Eyes, definitely. I love their mystery. Nothing is more accurate and truthful to feelings than what eyes express. Words are scary. They can be very clumsy and hurtful. Eyes just keep it essential.

I was 20 when I lost my mother and we donated her organs. They retrieved her eyes and I got obsessed with crossing someone that had her clear eyes. But then my father explained to me that only the cornea was retrieved. Three other organs were also donated. She saved three lives in total.

Have you ever had some type of contact with the people your mother saved? Considering your impulse to collect images of objects on leboncoin.

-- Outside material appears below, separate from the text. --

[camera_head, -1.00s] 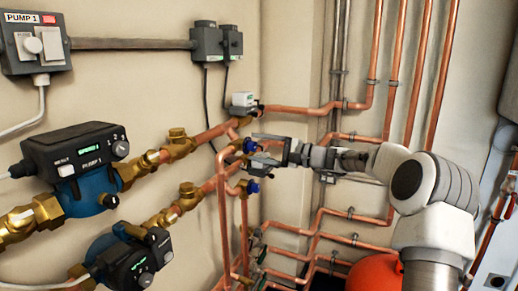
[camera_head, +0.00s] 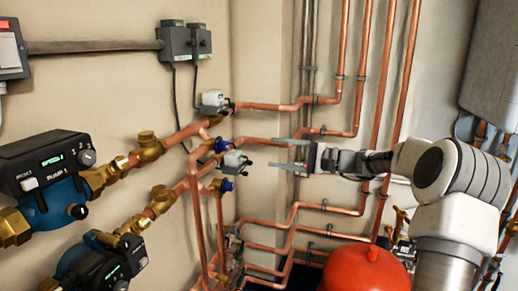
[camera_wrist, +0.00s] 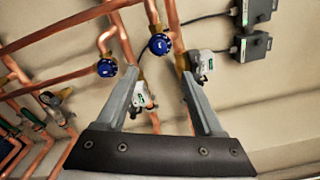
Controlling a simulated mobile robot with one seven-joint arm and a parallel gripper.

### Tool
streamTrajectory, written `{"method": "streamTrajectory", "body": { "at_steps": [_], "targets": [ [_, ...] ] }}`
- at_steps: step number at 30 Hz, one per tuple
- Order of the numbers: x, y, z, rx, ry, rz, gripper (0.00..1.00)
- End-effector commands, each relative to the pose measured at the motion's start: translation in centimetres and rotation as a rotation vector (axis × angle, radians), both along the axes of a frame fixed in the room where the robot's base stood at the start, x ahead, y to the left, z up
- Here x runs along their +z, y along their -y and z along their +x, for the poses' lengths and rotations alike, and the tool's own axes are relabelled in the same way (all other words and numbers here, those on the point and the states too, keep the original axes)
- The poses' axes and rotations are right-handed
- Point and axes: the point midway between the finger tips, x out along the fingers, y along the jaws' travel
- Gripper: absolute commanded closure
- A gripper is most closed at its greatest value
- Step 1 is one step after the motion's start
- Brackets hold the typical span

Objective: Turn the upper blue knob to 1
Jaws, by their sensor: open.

These objects received a spiritual parallel life. It was important for me that they’d get a useful second life. I was never in contact with the sellers. Same way I haven’t been in contact with the receivers of my mother's organs. They remain anonymous and it’s actually forbidden to obtain any sort of information. But even if I could have had the chance to get in touch with them, I wouldn’t want to. They were her organs but not her. While I had to go through the process of mourning, these organs had to go on and live a new happy life!

Her death helping three people live was a huge consolation. Since my father was a doctor, we knew about the importance of donating. When we lost our father, who passed away in North Africa, his body couldn’t be repatriated to France fast enough, so his organs weren’t able to be removed and transplanted. It felt like a terrible waste.

Do you sometimes find yourself still looking for your mother’s eyes?

Not consciously, I had to let them go. But perhaps searching for that glance that embraces the same comforting intensity and beauty will always be a part of me. When it comes down to it, I just miss her way of seeing things. Which is why I try to find anything or anyone that resembles having an alike sensitivity. Her eyes will probably haunt me forever, but that's alright.